* DATASET CONTENT *
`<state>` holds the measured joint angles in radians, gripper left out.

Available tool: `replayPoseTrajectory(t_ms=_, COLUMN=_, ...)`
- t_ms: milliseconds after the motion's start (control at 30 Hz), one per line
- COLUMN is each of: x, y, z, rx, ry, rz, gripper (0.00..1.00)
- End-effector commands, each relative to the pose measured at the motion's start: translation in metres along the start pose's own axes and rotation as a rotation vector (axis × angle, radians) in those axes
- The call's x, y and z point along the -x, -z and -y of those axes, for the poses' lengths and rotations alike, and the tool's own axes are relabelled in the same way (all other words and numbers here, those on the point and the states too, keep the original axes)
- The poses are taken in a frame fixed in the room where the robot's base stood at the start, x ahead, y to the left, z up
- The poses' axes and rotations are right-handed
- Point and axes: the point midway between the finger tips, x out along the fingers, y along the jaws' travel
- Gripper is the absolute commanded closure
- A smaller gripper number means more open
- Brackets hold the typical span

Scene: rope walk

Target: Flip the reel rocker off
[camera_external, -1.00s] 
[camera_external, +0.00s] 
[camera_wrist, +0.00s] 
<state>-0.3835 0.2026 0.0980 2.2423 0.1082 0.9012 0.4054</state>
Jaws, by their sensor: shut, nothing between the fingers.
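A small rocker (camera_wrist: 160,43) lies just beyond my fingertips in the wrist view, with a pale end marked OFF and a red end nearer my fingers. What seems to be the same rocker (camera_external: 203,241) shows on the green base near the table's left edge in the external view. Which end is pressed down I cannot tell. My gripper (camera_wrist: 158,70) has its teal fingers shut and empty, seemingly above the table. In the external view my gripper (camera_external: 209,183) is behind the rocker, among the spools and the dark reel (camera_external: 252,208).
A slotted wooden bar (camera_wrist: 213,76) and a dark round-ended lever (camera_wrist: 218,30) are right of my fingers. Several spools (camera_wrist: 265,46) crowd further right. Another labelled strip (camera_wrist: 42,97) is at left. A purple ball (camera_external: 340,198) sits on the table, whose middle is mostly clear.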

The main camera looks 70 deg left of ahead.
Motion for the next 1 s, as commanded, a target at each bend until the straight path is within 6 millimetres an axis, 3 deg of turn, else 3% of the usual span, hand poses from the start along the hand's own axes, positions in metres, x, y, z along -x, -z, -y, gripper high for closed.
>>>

* EXERCISE INSTRUCTIONS *
Your task is to transcribe the material exactly.

* REPLY *
`<state>` holds the measured joint angles in radians, gripper left out.

Available tool: `replayPoseTrajectory(t_ms=_, COLUMN=_, ...)`
- t_ms: milliseconds after the motion's start (control at 30 Hz), one per line
- COLUMN is each of: x, y, z, rx, ry, rz, gripper (0.00..1.00)
- End-effector commands, each relative to the pose measured at the motion's start: translation in metres along the start pose's own axes and rotation as a rotation vector (axis × angle, radians) in those axes
- The call's x, y and z point along the -x, -z and -y of those axes, for the poses' lengths and rotations alike, and the tool's own axes are relabelled in the same way (all other words and numbers here, those on the point and the states too, keep the original axes)
- The poses are taken in a frame fixed in the room where the robot's base stood at the start, x ahead, y to the left, z up
- The poses' axes and rotations are right-handed
- Point and axes: the point midway between the finger tips, x out along the fingers, y along the jaws' travel
- Gripper is the absolute commanded closure
- A smaller gripper number means more open
- Brackets hold the typical span

Scene: rope walk

Target: Flip the reel rocker off
[camera_external, -1.00s] 
[camera_external, +0.00s] 
[camera_wrist, +0.00s] 
<state>-0.3835 0.2026 0.0980 2.2423 0.1082 0.9012 0.4054</state>
Jaws, by their sensor: shut, nothing between the fingers.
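A small rocker (camera_wrist: 160,43) lies just beyond my fingertips in the wrist view, with a pale end marked OFF and a red end nearer my fingers. What seems to be the same rocker (camera_external: 203,241) shows on the green base near the table's left edge in the external view. Which end is pressed down I cannot tell. My gripper (camera_wrist: 158,70) has its teal fingers shut and empty, seemingly above the table. In the external view my gripper (camera_external: 209,183) is behind the rocker, among the spools and the dark reel (camera_external: 252,208).
A slotted wooden bar (camera_wrist: 213,76) and a dark round-ended lever (camera_wrist: 218,30) are right of my fingers. Several spools (camera_wrist: 265,46) crowd further right. Another labelled strip (camera_wrist: 42,97) is at left. A purple ball (camera_external: 340,198) sits on the table, whose middle is mostly clear.

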The main camera looks 70 deg left of ahead.
Motion for the next 1 s, as commanded, a target at each bend until the straight path is within 6 millimetres an axis, 3 deg of turn, else 3% of the usual span, hand poses from the start along the hand's own axes, positions in metres, x, y, z along -x, -z, -y, gripper high for closed.
>>>

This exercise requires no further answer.